The \(\theta\) Lagrange equation is
\[I_{1}^{\prime} \ddot{\theta}=I_{1}^{\prime} \dot{\phi}^{2} \sin \theta \cos \theta-I_{3}(\dot{\phi} \cos \theta+\dot{\psi}) \dot{\phi} \sin \theta+M g \ell \sin \theta\]
For constant \(\theta\), \(\ddot{\theta}=0\), so, with \(\Omega_{3}=\dot{\phi} \cos \theta+\dot{\psi}\), and \(\Omega_{\mathrm{pr}}=\dot{\phi}\).
\[I_{1}^{\prime} \Omega_{p r}^{2} \cos \theta-I_{3} \Omega_{3} \Omega_{p r}+M g \ell=0 \label{eq3}\]
Since Equation \ref{eq3} is a quadratic equation for the precession rate, there are two solutions in general: on staring at a precessing top, this is a bit surprising! We know that for the top, when it’s precessing nicely, the spin rate \(\Omega_{3}\) far exceeds the precession rate \(\Omega_{p r}\). Assuming \(I_{1}^{\prime}, I_{3}\) to be of similar size, this means the first term in the quadratic is much smaller than the second. If we just drop the first term, we get the precession rate
\[\Omega_{\text {precess }(\mathrm{slow})}=\dfrac{M g \ell}{I_{3} \Omega_{3}}, \quad\left(\Omega_{3} \gg \Omega_{\text {precess }}\right)\]
Note that this is independent of angle—the torque varies as \(\sin \theta\), but so does the horizontal component of the angular momentum, which is what’s changing.
This is the familiar solution for a child’s fast-spinning top precessing slowly.
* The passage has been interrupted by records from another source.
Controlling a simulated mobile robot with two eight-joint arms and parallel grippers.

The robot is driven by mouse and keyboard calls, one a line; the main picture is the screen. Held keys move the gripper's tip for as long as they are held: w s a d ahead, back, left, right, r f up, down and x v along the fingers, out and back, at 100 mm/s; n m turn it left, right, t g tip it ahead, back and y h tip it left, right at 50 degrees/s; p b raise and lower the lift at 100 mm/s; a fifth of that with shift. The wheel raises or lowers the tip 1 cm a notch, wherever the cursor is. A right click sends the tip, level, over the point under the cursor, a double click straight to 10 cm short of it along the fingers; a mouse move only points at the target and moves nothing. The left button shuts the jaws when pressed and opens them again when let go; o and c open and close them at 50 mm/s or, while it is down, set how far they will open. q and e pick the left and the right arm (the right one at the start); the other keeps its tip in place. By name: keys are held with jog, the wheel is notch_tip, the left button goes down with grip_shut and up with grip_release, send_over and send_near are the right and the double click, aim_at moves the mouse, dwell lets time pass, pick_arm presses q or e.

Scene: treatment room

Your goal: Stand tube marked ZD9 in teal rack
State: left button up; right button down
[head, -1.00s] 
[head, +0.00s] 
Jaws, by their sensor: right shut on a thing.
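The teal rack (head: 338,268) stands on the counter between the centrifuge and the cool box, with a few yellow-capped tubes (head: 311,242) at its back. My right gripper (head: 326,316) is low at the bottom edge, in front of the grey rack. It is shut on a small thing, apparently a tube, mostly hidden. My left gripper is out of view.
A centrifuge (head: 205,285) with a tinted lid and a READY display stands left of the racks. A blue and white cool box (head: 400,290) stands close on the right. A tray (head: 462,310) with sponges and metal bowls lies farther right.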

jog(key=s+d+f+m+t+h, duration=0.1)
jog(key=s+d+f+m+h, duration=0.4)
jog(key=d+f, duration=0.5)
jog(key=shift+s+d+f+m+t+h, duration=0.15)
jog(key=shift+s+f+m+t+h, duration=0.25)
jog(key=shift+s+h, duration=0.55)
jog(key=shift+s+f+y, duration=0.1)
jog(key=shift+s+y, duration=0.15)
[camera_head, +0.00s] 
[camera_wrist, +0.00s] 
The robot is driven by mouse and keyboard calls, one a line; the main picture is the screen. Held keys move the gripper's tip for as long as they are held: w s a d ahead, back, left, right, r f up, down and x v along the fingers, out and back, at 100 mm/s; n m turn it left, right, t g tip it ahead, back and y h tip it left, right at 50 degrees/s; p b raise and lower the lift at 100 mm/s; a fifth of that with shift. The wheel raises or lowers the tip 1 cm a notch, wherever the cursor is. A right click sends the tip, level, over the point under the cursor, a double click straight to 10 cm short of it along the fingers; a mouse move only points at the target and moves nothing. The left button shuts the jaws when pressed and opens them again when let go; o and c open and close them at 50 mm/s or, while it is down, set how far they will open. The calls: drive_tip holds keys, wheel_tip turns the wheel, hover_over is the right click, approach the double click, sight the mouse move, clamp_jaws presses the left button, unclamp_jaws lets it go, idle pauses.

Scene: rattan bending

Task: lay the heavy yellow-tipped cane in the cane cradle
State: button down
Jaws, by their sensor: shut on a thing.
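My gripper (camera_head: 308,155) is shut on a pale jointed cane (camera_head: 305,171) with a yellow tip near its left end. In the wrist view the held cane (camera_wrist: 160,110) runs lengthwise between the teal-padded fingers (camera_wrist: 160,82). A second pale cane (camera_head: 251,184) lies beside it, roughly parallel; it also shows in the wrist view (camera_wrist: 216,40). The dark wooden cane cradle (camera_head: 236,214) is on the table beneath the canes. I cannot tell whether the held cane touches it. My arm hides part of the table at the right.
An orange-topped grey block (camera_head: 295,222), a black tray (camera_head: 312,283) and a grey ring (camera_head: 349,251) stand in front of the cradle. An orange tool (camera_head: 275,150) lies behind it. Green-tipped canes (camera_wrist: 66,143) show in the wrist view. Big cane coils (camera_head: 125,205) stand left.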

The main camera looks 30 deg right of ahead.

But this is a quadratic equation, there’s another possibility: in this large \(\Omega_{3}\) limit, this other possibility is that \(\Omega_{p r} \text { is itself of order } \Omega_{3}\), so now in the equation the last term, the gravitational one, is negligible, and
\[\Omega_{\text {precess }(\text { fast })} \cong I_{3} \Omega_{3} / I_{1}^{\prime} \cos \theta\]
This is just the nutation of a free top! In fact, of course, both of these are approximate solutions, only exact in the limit of infinite spin (where one goes to zero, the other to infinity), and a more precise treatment will give corrections to each arising from the other. Landau indicates the leading order gravitational correction to the free body nutation mode.